═════ Source excerpt
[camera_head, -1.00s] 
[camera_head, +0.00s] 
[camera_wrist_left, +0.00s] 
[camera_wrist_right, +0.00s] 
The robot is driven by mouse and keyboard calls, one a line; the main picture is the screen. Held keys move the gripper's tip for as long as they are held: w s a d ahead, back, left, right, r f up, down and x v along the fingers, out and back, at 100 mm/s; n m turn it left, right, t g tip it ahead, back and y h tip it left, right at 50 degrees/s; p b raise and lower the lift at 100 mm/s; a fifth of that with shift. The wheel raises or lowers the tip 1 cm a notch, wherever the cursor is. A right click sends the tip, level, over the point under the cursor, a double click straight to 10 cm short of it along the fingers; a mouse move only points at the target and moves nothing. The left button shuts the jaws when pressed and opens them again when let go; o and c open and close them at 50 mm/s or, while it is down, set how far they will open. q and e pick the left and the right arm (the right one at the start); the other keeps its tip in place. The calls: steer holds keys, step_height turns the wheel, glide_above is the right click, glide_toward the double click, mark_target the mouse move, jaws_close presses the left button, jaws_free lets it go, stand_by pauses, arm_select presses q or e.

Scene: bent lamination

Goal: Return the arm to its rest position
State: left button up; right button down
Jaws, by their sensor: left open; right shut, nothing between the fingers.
══════════
[Instruction]
Copy and report every line where the word "button" is present.

[Result]
The robot is driven by mouse and keyboard calls, one a line; the main picture is the screen. Held keys move the gripper's tip for as long as they are held: w s a d ahead, back, left, right, r f up, down and x v along the fingers, out and back, at 100 mm/s; n m turn it left, right, t g tip it ahead, back and y h tip it left, right at 50 degrees/s; p b raise and lower the lift at 100 mm/s; a fifth of that with shift. The wheel raises or lowers the tip 1 cm a notch, wherever the cursor is. A right click sends the tip, level, over the point under the cursor, a double click straight to 10 cm short of it along the fingers; a mouse move only points at the target and moves nothing. The left button shuts the jaws when pressed and opens them again when let go; o and c open and close them at 50 mm/s or, while it is down, set how far they will open. q and e pick the left and the right arm (the right one at the start); the other keeps its tip in place. The calls: steer holds keys, step_height turns the wheel, glide_above is the right click, glide_toward the double click, mark_target the mouse move, jaws_close presses the left button, jaws_free lets it go, stand_by pauses, arm_select presses q or e.
State: left button up; right button down

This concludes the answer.